Task requirements:
Using the listing below, copy exactly the lines from the one containing "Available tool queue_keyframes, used" to the one containing "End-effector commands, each", both lines included, and no others.

-- start --

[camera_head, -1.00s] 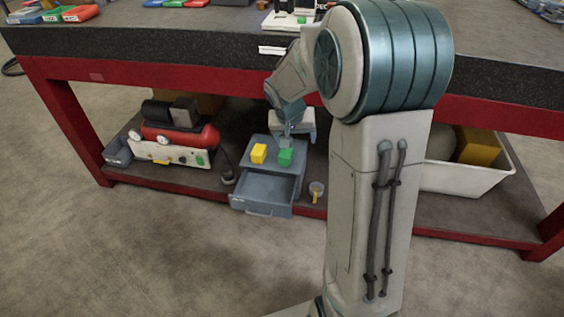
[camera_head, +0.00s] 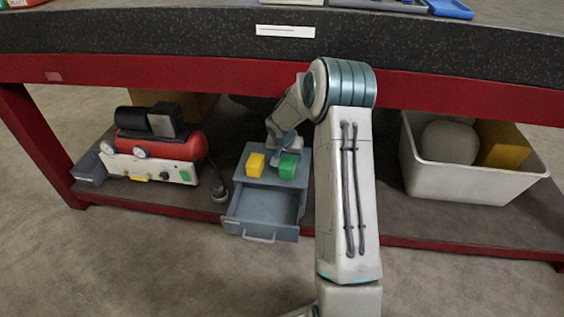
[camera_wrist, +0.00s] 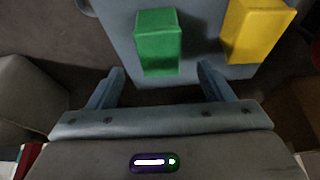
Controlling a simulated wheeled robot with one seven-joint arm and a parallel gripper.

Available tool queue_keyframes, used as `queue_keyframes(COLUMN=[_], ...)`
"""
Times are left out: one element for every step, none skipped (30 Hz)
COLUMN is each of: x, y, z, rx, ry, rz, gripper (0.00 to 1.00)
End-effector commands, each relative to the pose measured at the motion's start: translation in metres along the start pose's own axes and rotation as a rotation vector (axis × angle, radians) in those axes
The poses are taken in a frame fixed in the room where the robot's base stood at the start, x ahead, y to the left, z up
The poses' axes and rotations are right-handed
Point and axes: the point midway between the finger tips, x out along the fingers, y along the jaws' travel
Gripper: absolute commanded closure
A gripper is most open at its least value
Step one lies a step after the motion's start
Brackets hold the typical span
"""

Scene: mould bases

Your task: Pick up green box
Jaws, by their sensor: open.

-- end --

Solved exercise:
Available tool queue_keyframes, used as `queue_keyframes(COLUMN=[_], ...)`
"""
Times are left out: one element for every step, none skipped (30 Hz)
COLUMN is each of: x, y, z, rx, ry, rz, gripper (0.00 to 1.00)
End-effector commands, each relative to the pose measured at the motion's start: translation in metres along the start pose's own axes and rotation as a rotation vector (axis × angle, radians) in those axes

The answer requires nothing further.